Principal Todd Miklas said they are low in numbers, but strong in other areas. He said, with other schools closing, they also have the potential to grow.

But Miklas said the work isn't over yet. They are trying to build recruitment and retention through the Diocese Development Program that provides expertise and resources.

Those tools were not an advantage enjoyed by another school that lost the contest to stay alive.

The Diocese decided this will be the final year of school for Saint Rose of Lima, along with thirteen other schools.

Like Our Lady of Black Rock, the 1926 North Buffalo grade school struggles with low enrollment. Craig Speers is Vice President of the Saint Rose Parish Council.

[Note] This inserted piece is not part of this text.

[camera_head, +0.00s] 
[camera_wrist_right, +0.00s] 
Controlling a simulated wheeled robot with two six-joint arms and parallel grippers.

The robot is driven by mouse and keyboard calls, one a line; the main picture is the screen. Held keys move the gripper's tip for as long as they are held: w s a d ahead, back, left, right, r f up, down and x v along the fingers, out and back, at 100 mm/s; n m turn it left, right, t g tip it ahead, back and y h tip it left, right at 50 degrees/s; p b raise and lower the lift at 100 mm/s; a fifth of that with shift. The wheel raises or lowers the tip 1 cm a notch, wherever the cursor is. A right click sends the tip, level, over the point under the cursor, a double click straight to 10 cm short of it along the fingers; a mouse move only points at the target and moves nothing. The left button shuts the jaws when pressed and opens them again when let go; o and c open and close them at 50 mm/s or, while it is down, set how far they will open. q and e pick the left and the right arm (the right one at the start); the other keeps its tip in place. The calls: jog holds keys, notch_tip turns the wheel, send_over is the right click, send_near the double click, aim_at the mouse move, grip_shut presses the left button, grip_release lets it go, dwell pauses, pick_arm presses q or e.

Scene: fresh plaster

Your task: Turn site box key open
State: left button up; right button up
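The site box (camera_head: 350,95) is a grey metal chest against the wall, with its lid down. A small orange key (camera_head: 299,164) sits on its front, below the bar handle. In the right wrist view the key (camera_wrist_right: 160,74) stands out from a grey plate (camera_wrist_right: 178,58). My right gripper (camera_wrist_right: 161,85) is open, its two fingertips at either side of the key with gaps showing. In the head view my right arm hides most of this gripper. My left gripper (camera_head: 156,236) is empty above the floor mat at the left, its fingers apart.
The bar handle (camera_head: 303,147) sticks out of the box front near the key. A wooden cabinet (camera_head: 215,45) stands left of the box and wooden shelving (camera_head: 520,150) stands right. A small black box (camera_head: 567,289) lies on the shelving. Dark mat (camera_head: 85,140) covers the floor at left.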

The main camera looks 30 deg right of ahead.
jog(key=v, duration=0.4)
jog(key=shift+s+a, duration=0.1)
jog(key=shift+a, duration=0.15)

He said the school was denied help from the Diocese. Speers said they will fight the decison and ask the Bishop to reject the recommendations.

According to Diocese officials, the first round of the invention program was made available to 12 schools.

Denise McKenzie is the Secretary of Education for the Diocese. She said some of the schools chosen were at-risk schools, such as Our Lady of Black Rock. But she said not every needy school was included.

No more school closings are expected this year. However, McKenzie said they can not rule out others in the future - and that includes those who do not improve their numbers, even with a boost from the Diocese.

Some schools have resigned themselves to what they say was inevitable. Mary Stechewicz is principal at Infant of Prague grade school in Cheektowaga.

It is one of five to close in the aging town. Stechewicz said the process was positive and inclusive. And she said they will move forward the same way, making this the best possible year for the children while emphasizing the importance of a Catholic education.

That will actually be good news for some schools that remain open. McKenzie said there are still plenty of schools with room to grow, such as Our Lady Black Rock.

The school hopes to attract some of the displaced students. Principal Todd Miklas said, although they do not want to ccapitalize on the pain of schools that are closing, the priority is making sure children get a Catholic education - no matter where that is.

Diocese officials say about eighty percent of displaced students are expected to transfer to other Catholic schools. But they say that does not guarantee other schools still might not have to close in the future.